ENTRIES SHOWN =>

────

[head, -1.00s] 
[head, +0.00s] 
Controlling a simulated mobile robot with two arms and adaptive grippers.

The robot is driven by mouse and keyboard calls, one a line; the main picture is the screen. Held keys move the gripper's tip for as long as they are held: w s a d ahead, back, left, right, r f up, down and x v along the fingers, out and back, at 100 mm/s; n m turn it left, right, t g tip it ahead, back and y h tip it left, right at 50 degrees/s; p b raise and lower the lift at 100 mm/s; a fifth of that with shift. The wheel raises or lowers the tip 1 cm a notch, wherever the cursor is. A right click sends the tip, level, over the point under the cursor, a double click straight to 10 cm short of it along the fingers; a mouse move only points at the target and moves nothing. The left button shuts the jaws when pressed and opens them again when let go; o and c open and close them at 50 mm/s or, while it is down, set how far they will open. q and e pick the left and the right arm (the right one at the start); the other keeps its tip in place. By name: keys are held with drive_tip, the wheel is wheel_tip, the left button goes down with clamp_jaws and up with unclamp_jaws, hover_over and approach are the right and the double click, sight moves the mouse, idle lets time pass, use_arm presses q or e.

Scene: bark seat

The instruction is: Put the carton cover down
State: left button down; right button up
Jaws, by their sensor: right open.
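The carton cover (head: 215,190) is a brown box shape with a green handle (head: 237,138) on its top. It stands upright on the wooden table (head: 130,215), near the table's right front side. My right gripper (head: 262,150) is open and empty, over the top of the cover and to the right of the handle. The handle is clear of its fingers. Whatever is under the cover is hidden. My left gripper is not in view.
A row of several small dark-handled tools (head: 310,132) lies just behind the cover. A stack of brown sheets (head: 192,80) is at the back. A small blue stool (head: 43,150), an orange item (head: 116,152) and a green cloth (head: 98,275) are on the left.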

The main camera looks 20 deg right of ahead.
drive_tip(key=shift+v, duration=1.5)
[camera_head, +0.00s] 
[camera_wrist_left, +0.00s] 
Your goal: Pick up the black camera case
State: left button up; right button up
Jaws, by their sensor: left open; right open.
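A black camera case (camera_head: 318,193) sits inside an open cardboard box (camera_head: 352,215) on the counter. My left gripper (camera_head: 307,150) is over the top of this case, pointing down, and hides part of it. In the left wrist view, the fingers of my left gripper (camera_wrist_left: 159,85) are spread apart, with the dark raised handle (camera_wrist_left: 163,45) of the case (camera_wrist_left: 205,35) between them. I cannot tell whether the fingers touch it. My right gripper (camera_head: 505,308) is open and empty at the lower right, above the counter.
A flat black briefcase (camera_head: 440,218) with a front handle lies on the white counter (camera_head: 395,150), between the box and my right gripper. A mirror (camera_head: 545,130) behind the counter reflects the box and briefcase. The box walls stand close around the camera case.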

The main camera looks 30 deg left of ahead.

────

Print again each line of the listing above, exactly as it appears.

THE SOLUTION =>
[head, -1.00s] 
[head, +0.00s] 
Controlling a simulated mobile robot with two arms and adaptive grippers.

The robot is driven by mouse and keyboard calls, one a line; the main picture is the screen. Held keys move the gripper's tip for as long as they are held: w s a d ahead, back, left, right, r f up, down and x v along the fingers, out and back, at 100 mm/s; n m turn it left, right, t g tip it ahead, back and y h tip it left, right at 50 degrees/s; p b raise and lower the lift at 100 mm/s; a fifth of that with shift. The wheel raises or lowers the tip 1 cm a notch, wherever the cursor is. A right click sends the tip, level, over the point under the cursor, a double click straight to 10 cm short of it along the fingers; a mouse move only points at the target and moves nothing. The left button shuts the jaws when pressed and opens them again when let go; o and c open and close them at 50 mm/s or, while it is down, set how far they will open. q and e pick the left and the right arm (the right one at the start); the other keeps its tip in place. By name: keys are held with drive_tip, the wheel is wheel_tip, the left button goes down with clamp_jaws and up with unclamp_jaws, hover_over and approach are the right and the double click, sight moves the mouse, idle lets time pass, use_arm presses q or e.

Scene: bark seat

The instruction is: Put the carton cover down
State: left button down; right button up
Jaws, by their sensor: right open.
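The carton cover (head: 215,190) is a brown box shape with a green handle (head: 237,138) on its top. It stands upright on the wooden table (head: 130,215), near the table's right front side. My right gripper (head: 262,150) is open and empty, over the top of the cover and to the right of the handle. The handle is clear of its fingers. Whatever is under the cover is hidden. My left gripper is not in view.
A row of several small dark-handled tools (head: 310,132) lies just behind the cover. A stack of brown sheets (head: 192,80) is at the back. A small blue stool (head: 43,150), an orange item (head: 116,152) and a green cloth (head: 98,275) are on the left.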

The main camera looks 20 deg right of ahead.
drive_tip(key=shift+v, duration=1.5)
[camera_head, +0.00s] 
[camera_wrist_left, +0.00s] 
Your goal: Pick up the black camera case
State: left button up; right button up
Jaws, by their sensor: left open; right open.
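A black camera case (camera_head: 318,193) sits inside an open cardboard box (camera_head: 352,215) on the counter. My left gripper (camera_head: 307,150) is over the top of this case, pointing down, and hides part of it. In the left wrist view, the fingers of my left gripper (camera_wrist_left: 159,85) are spread apart, with the dark raised handle (camera_wrist_left: 163,45) of the case (camera_wrist_left: 205,35) between them. I cannot tell whether the fingers touch it. My right gripper (camera_head: 505,308) is open and empty at the lower right, above the counter.
A flat black briefcase (camera_head: 440,218) with a front handle lies on the white counter (camera_head: 395,150), between the box and my right gripper. A mirror (camera_head: 545,130) behind the counter reflects the box and briefcase. The box walls stand close around the camera case.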

The main camera looks 30 deg left of ahead.

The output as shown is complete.